* Provided data
********

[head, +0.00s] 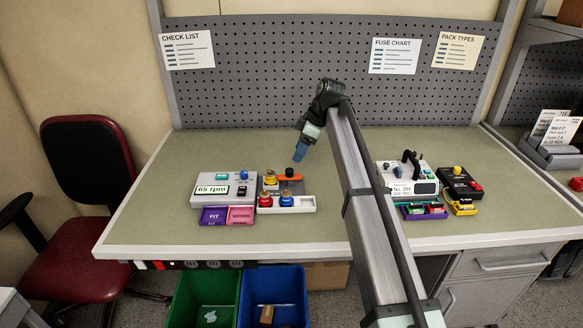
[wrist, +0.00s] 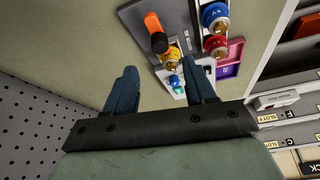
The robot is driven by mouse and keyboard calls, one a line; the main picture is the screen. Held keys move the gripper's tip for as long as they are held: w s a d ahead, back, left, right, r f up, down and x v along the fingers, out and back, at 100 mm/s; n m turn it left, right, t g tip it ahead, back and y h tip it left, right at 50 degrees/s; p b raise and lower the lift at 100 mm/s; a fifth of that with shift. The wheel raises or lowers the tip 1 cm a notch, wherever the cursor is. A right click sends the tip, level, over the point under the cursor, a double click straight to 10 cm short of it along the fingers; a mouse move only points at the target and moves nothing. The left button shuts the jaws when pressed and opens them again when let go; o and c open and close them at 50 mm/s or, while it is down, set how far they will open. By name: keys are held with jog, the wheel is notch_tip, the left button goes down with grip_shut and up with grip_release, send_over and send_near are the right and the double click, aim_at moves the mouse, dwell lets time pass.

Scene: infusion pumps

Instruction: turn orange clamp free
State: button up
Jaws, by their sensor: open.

********

* Exercise requirements
Find the line containing "Scene: infusion pumps", then output it and every line after it to the end of the data, exactly.

* Task output
Scene: infusion pumps

Instruction: turn orange clamp free
State: button up
Jaws, by their sensor: open.

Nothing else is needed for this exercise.